On 7/14/06, Sarah slimvirgin@gmail.com wrote:
On 7/13/06, Delirium delirium@hackish.org wrote:
How does Wikipedia not benefit from including the information? If Wikipedia biographies are to be accurate articles, they should not selectively exclude facts deemed inconvenient.
We don't benefit because he's a very minor figure, arguably not someone who should have an article in the first place, and it wasn't a good article anyway. So for the sake of upholding some unwritten principle of completeness (i.e. for the sake of ideology), we're prepared to harm an individual's real life, someone who has done nothing to any of us, to ensure that this incident will continue to haunt him, whereas he thought he had put it behind him.
My argument is that it's neither fair nor rational to do that, and we ought always to be both fair and rational when dealing with people who are, in a very real sense, at Wikipedia's mercy.
Sarah _______________________________________________ WikiEN-l mailing list WikiEN-l@Wikipedia.org To unsubscribe from this mailing list, visit: http://mail.wikipedia.org/mailman/listinfo/wikien-l
We should always give due consideration to the impact on someone's private life versus the competing consideration of having a balanced article on the person.
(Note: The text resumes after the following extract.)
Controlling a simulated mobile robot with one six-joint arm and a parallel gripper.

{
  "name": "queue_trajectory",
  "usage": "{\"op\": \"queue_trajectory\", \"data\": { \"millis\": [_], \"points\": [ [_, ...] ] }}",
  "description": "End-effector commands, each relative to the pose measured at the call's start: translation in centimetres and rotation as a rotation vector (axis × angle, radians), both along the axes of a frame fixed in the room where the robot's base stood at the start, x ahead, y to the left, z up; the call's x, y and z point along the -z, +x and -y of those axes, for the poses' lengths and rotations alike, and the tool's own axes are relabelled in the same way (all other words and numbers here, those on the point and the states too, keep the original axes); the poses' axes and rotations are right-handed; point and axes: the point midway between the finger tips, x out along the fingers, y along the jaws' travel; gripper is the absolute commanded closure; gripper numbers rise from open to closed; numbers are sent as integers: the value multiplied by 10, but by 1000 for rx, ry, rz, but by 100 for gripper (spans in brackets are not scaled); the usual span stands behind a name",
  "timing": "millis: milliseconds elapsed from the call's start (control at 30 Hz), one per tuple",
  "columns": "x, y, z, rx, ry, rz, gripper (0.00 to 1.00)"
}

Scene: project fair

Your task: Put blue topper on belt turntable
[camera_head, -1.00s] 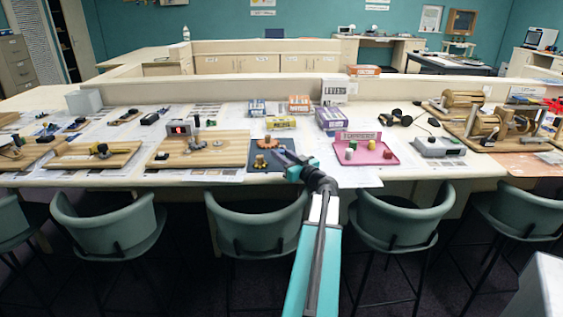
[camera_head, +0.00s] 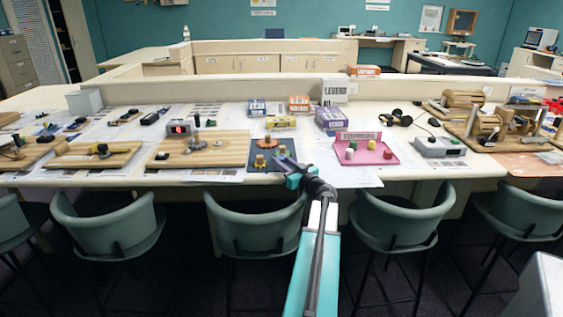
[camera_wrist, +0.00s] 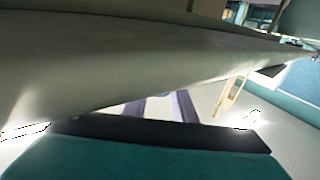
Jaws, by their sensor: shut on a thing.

In this particular case, there are arguments running both ways.
On a higher level, we need to make sure that our policies on sourcing are particularly rigorous when it comes to biographies especially of living people.
Our article on the late Red Buttons (as of today) contained a claim that his third wife had had an affair. There was no source provided for the claim. I have removed it with a note on the talk page not to restore it unless we have information from a reliable source confirming it.
Wikipedia is arguably the leading source of biographical information available over the Internet. That gives us an extra responsibility to make sure we get it right.